__REQUIRED TASK__: Wherever a line in the data below holds "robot", copy that line.
== DATA TO PROCESS
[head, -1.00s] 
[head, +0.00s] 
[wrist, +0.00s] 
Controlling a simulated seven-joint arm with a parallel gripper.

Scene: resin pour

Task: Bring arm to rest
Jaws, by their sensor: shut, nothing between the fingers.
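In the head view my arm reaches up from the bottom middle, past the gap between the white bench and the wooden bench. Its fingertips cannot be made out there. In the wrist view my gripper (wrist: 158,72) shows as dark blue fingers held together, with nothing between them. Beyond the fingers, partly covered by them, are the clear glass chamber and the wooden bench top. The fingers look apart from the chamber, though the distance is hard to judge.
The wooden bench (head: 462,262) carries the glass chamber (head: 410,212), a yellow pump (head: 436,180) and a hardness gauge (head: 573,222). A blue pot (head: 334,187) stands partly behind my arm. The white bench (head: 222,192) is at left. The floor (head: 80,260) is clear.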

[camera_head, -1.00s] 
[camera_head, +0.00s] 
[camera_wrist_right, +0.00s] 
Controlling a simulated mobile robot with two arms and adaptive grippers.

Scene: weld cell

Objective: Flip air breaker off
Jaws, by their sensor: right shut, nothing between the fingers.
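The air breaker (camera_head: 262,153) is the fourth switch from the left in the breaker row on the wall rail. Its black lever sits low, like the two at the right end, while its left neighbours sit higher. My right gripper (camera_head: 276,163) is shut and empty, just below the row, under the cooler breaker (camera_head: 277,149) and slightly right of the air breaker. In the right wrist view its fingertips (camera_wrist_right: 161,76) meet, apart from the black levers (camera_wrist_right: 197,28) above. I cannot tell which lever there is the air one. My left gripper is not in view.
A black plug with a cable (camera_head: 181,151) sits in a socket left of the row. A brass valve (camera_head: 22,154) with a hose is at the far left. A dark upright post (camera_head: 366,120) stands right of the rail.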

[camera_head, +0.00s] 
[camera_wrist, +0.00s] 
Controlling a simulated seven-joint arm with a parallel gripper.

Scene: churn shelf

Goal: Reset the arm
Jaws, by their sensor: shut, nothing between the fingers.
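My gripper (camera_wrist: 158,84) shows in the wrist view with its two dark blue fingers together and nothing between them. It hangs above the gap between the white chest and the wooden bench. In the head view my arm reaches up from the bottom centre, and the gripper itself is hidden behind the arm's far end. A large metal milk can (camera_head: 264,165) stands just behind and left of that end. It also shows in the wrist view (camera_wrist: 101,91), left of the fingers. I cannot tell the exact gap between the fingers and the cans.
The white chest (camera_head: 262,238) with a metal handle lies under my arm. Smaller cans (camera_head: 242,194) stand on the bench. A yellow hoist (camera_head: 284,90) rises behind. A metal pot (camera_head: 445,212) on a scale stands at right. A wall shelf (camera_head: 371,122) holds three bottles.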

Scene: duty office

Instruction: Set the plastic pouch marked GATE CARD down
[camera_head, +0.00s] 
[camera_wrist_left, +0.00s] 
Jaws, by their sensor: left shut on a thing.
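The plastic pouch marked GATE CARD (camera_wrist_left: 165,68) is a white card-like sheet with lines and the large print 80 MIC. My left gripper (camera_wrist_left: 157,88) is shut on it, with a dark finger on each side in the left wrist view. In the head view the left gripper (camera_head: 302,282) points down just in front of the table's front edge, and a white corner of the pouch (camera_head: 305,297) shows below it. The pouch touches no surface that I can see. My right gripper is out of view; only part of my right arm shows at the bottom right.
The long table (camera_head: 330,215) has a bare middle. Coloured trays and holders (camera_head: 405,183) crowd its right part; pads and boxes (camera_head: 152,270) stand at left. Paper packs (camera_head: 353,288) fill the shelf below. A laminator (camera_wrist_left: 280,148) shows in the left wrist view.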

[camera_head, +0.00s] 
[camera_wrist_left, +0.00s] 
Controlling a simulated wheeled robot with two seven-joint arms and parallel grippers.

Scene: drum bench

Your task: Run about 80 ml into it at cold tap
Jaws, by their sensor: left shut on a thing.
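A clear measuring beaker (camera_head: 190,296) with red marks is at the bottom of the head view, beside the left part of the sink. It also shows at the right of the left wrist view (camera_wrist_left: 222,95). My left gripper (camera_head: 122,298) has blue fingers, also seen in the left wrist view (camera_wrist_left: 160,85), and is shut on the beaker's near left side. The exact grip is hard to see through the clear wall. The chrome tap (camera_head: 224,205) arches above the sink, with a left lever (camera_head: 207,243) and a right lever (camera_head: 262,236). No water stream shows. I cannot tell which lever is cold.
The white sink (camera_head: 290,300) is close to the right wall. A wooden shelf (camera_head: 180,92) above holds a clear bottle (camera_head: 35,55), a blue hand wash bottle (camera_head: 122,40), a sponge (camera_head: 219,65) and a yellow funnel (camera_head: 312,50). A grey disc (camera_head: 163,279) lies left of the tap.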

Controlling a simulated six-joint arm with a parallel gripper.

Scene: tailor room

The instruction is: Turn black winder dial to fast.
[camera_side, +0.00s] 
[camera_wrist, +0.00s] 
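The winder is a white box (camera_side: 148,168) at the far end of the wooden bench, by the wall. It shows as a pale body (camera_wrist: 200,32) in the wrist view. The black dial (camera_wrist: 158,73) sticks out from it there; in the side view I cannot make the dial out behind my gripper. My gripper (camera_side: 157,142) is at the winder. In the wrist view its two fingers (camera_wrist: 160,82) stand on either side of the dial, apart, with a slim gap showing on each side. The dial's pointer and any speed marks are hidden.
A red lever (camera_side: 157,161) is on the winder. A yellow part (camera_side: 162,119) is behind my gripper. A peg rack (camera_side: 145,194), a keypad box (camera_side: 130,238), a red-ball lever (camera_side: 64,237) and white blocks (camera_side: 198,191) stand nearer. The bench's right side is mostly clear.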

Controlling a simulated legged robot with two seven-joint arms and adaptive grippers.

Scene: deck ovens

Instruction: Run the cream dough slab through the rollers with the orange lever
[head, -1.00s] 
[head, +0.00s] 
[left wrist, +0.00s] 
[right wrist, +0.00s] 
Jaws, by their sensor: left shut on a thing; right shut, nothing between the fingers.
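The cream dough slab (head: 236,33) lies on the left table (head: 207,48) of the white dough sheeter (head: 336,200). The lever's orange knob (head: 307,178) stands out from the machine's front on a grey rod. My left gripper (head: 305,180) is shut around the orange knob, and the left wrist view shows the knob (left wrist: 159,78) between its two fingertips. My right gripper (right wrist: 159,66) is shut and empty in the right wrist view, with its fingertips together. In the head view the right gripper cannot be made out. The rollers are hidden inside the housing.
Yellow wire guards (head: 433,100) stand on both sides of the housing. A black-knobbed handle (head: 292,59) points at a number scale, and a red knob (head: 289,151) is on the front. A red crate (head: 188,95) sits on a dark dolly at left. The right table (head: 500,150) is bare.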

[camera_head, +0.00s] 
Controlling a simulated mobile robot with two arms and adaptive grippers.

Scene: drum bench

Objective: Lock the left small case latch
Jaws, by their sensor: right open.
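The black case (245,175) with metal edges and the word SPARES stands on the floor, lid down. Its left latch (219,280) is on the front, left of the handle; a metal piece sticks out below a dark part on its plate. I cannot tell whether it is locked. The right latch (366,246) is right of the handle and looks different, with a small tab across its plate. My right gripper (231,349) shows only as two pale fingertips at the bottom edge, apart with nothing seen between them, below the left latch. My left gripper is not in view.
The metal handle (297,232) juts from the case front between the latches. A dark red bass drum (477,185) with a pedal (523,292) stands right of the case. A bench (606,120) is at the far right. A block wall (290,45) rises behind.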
====
__THE RESPONSE__:
Controlling a simulated mobile robot with two arms and adaptive grippers.
Controlling a simulated wheeled robot with two seven-joint arms and parallel grippers.
Controlling a simulated legged robot with two seven-joint arms and adaptive grippers.
Controlling a simulated mobile robot with two arms and adaptive grippers.

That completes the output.